Chaque jour apporte son lot de nouvelles révélations. Pour la première fois, massivement et collectivement, des centaines de victimes d’abus sexuels joignent leurs voix pour accuser les coupables, même si les abus remontent à des dizaines d’années. Des icônes autrefois intouchables tombent comme des dominos, et des abus précédemment considérés comme « habituels » sont désormais réexaminés sous un tout autre éclairage. Les événements dramatiques des derniers mois forcent aussi la communauté juive à examiner ses propres icônes, parmi lesquelles le rabbin Shlomo Carlebach.
Depuis sa mort il y a 23 ans, au moins huit femmes ont publiquement accusé le « rabbin rock star », qui a touché des millions de personnes avec sa spectaculaire et fédératrice musique juive, de comportements sexuels répréhensibles dans les années 1960 et 70. Un enquêteur a déclaré avoir auditionné 15 femmes prétendant être ses victimes.
Carlebach, considéré comme l’un des compositeurs principaux de la liturgie juive du 20e siècle, a créé une nouvelle approche du judaïsme, en mélangeant l’extase du hassidisme à des airs radicalement nouveaux. Aujourd’hui, sa musique est indissociable des offices de prières, dans tous les courants du judaïsme, au point que de nombreuses personnes ignorent que les mélodies qu’elles fredonnent sont les siennes, et pas simplement des airs traditionnels.
Ceux qui ont connu Carlebach se souviennent des longues étreintes, embrassades et effusions d’amour qui le caractérisaient. C’est en 1998 que des rumeurs inconvenantes ont commencé à circuler, quatre ans après la mort de Carlebach, quand le magazine féminin juif Lilith a publié un article intitulé « Le côté obscur de Rabbi Shlomo Carlebach ». Cet article relayait des témoignages de la part de plusieurs femmes, qui affirmaient avoir subi des relations sexuelles non consenties et reçu des avances de la part de Carlebach, alors qu’elles étaient adolescentes.
Après la parution de cet article, certaines communautés ont abordé son attitude dans des petits débats marginalisés, mais les sympathisants de Carlebach ont condamné l’article, accusant les calomniateurs de diffamer un homme qui n’était plus en mesure de se défendre (les membres de la famille Carlebach avaient refusé d’être interviewés au sujet de l’article). Le débat n’a jamais pris.
Mais désormais, avec l’explosion de la sensibilisation et la campagne #MeToo, et depuis que le dialogue sur les abus sexuels est sur le devant de la scène, certaines communautés repensent leur relation avec Carlebach et sa musique. Certains parmi les fervents partisans du défunt rabbin s’interrogent sur l’intérêt d’un débat, alors que le principal concerné n’est plus vivant et ne peut pas se défendre, d’autres soulignent l’importance de l’honnêteté et de la transparence pour que les communautés puissent gérer les abus, même quand le patrimoine d’une icône est en jeu.

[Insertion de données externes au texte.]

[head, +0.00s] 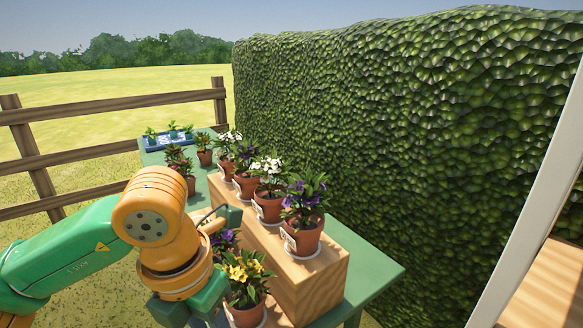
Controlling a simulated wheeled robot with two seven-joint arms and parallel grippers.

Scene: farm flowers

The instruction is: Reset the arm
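My left arm comes in from the left, green with orange joints. Its gripper (190,308) is low in the picture, pointing down at the near end of the green table (372,285). Its green blocks run to the bottom edge and the fingertips do not show clearly, so I cannot tell its opening or whether it holds anything. A pot with yellow flowers (246,274) stands just right of it, partly covered by it. A purple-flowered plant (224,240) behind is partly hidden by my wrist. My right gripper is out of view.
Several potted plants, white (267,172) and purple (306,198), stand in a row on a wooden box (318,284). A blue tray (153,146) with seedlings is at the table's far end. A hedge (420,130) closes the right side; a wooden fence (90,155) runs on the left.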

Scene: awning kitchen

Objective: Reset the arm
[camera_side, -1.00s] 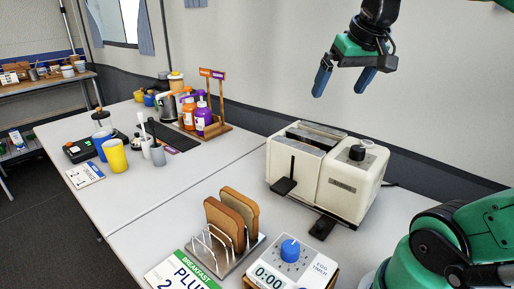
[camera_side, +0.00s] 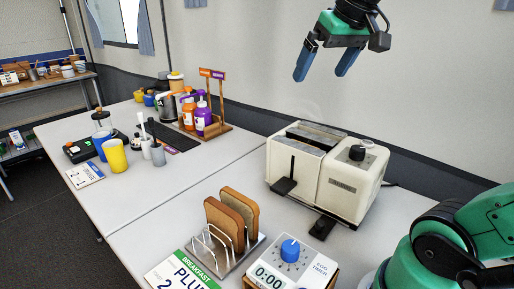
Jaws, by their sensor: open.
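My gripper (camera_side: 318,74) is at the top of the view, above and behind the toaster. Its two blue fingers are spread apart with nothing between them, and it touches nothing. My green and black arm also shows at the lower right corner.
A cream toaster (camera_side: 340,190) stands below my gripper. Toast slices (camera_side: 232,217) stand in a wire rack (camera_side: 225,260) at the front, beside an egg timer (camera_side: 291,264). Bottles (camera_side: 203,120) and cups (camera_side: 115,157) stand at the left. The air around my gripper is clear.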

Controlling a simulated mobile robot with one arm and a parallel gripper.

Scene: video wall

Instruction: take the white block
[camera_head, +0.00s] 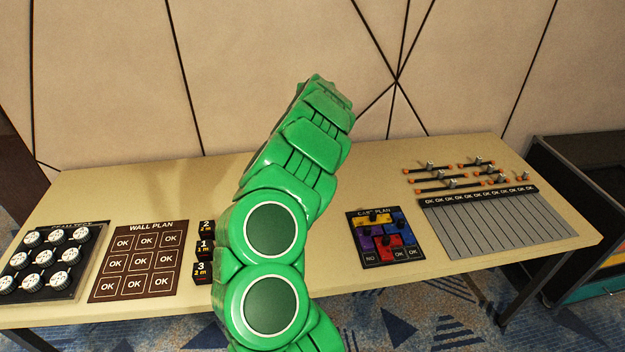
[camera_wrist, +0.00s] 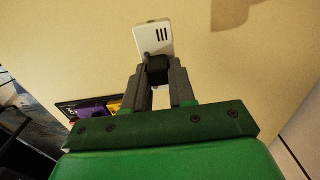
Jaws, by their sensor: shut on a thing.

Les questions qui animent le débat autour de Carlebach s’apparentent aux questions soulevées sur le travail artistique des autres agresseurs sexuels qui ont récemment fait les gros titres : peut-on séparer l’homme de son oeuvre ? Et devrions-nous le faire ?
Mais dans le cas de Carlebach, une dimension supplémentaire n’est pas à négliger : que se passe-t-il quand cet « art » est une forme de prière ? Avec ses mélodies si profondément ancrées dans la vie juive – au point que nombreux sont ceux qui ignorent même chanter du Carlebach – peut-on et doit-on séparer la musique de l’homme ?
#HimToo
Les conversations à demi-mot sur Carlebach ont gagné du terrain sur les réseaux sociaux, et des publications Facebook ont généré des dizaines de commentaires. De nombreux articles dans les médias juifs et la blogosphère ont émergé.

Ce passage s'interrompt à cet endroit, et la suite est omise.